* Work required
Restate exactly the lines of the entries below, beginning with the first and ending with the line that holds "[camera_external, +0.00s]". Pictures are not copied.

======== Supplied data ========

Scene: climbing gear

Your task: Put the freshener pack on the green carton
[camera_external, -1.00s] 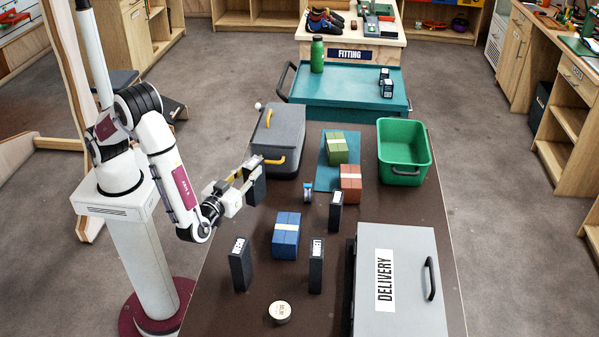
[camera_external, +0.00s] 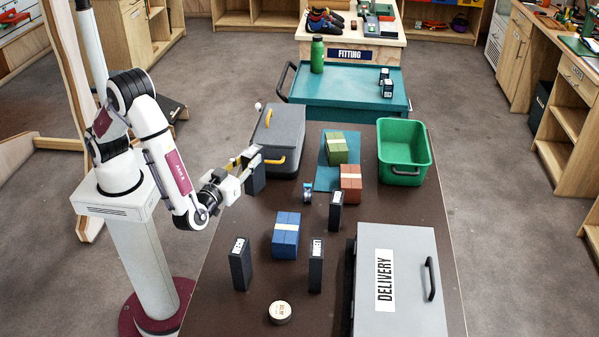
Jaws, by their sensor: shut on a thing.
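The green carton (camera_external: 337,150), with a pale band, sits on a teal mat (camera_external: 323,180) towards the back of the dark table. My gripper (camera_external: 250,158) is over the table's left side, in front of the grey case. It is shut on a dark upright pack (camera_external: 256,180), which hangs from the fingers; its label cannot be read here. Similar dark packs with white labels stand on the table: one at the left front (camera_external: 240,265), one at the middle front (camera_external: 316,268) and one near the centre (camera_external: 336,212). I cannot tell by label which is the freshener pack.
A red-brown carton (camera_external: 350,178) stands just in front of the green one. A blue carton (camera_external: 286,236), a small blue item (camera_external: 308,193) and a round tin (camera_external: 280,312) are nearer. A grey case (camera_external: 281,130), green bin (camera_external: 404,173) and delivery box (camera_external: 398,245) flank the table.

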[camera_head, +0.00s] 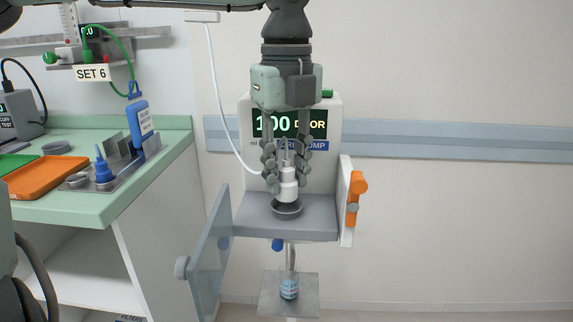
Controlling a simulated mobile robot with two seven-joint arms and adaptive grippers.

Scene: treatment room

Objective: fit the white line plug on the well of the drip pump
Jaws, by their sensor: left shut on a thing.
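The drip pump (328,165) stands against the wall, its display reading "100" and a partly covered "DOOR". Its grey shelf (250,222) carries a dark round well (287,210). My left gripper (286,172) points down in front of the display, its fingers shut on the white line plug (288,190). The plug is upright over the well, its lower end at the well's rim in the picture; I cannot tell whether it touches or sits inside. A white line (220,100) curves down from above to the plug. My right gripper is not in view.
The pump's clear door (211,255) hangs open at the left. An orange lever (355,195) is at the right side.

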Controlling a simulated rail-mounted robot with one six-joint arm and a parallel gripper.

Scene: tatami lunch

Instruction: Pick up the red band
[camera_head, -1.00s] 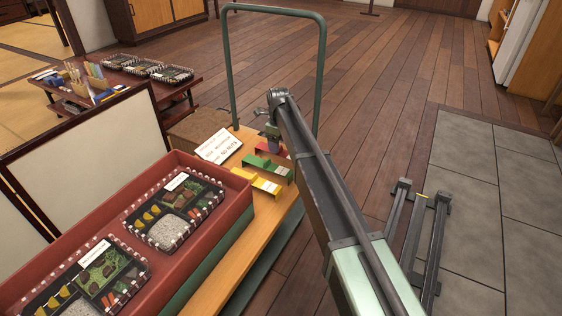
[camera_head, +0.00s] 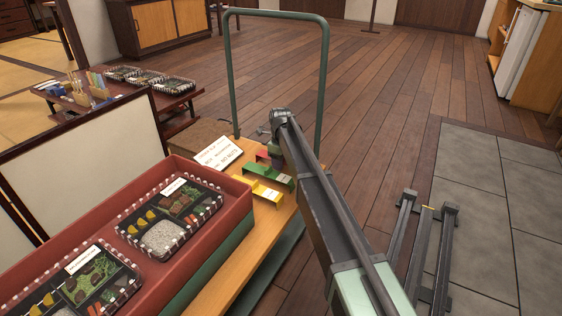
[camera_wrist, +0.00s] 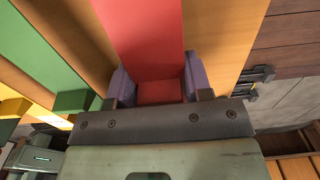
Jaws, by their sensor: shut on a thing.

========

* Written answer
Scene: climbing gear

Your task: Put the freshener pack on the green carton
[camera_external, -1.00s] 
[camera_external, +0.00s] 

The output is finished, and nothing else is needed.